The Sundance Kid barrel-raced its way to the table first, that hot off the flame 8 oz. chunk of sirloin, served well-done and still steaming, sided with apropos French fries, green beans and the fairly odd requirement of a slice of garlic-buttered decidedly non-Texas toast. With nary a wastrel of fat, the steak was cooked exactly to mi amigo's specifications, with a seasoned, smoky mesquite flavor that never permeated as much as it did placate, with a butter-soft texture that was almost as easy to cut into as it was to masticate.
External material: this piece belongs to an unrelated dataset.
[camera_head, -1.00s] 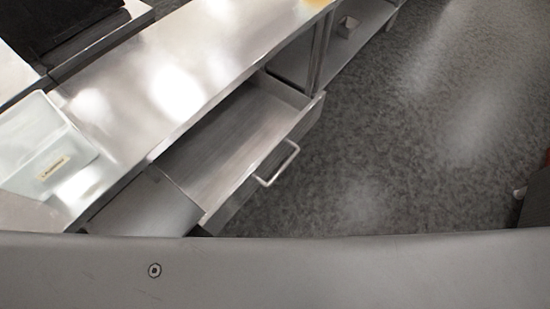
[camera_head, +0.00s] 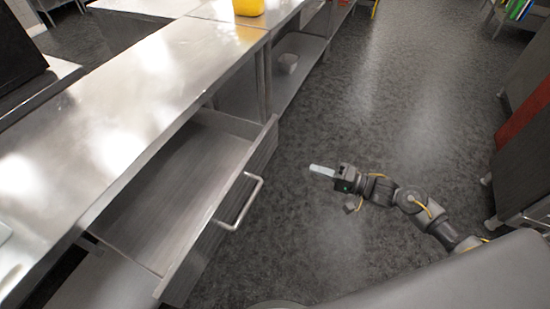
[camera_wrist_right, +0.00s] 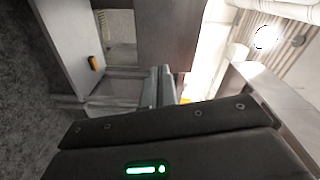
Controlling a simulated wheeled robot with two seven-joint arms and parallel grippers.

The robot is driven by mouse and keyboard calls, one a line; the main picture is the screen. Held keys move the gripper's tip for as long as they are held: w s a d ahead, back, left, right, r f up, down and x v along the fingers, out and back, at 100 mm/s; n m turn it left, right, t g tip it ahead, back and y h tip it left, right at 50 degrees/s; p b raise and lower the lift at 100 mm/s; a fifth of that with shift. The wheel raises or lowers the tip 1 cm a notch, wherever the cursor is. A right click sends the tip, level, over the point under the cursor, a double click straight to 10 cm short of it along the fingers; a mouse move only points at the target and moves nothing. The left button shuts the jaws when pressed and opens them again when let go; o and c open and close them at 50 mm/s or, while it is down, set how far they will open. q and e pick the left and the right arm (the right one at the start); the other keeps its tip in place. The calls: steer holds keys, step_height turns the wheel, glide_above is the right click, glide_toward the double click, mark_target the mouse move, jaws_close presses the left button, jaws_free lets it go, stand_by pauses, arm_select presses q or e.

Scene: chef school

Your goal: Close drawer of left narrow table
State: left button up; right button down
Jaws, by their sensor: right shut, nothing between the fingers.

As for this charro, ever since I was a small-ish child I’ve always enjoyed my steaks somewhere around blue to rare, preferably as bloody as the floor of a saloon after a shootout, but most places are only willing to go as low as medium rare, which I’ve learned to begrudgingly accept. Still, when I requested my glistening and greasy 12 oz. Ribeye as rare as legally possible, dabnabbit, did they do a good job, perfectly wranglin’ the outside in a magnificently seasoned casing of burnt flesh while the reddish insides maintained their immediate propriety, offering of an adorably tender reddish-pink flow.

As I seditiously cut into my Doc Holliday, effortlessly enjoying every expertly manicured bite with the life-savoring fervor of an outlaw headed for the gallows, for a supposed “cheap” cut of meat, Cimarron Steak House’s cookie sure can rustle up that beef just right, leave you feeling like you’re happily gunnin' down a $50 chop. And with that, God as my witness, I can judiciously declare Cimarron is easily comparable to any highfalutin’ Metro steakhouse that side-eyes shit-kickers, gunslingers, banditos and high plains drifters alike.

And honestly, compadre: ain’t that just as good as the real thing, if not better? ¡Cómpralo ya!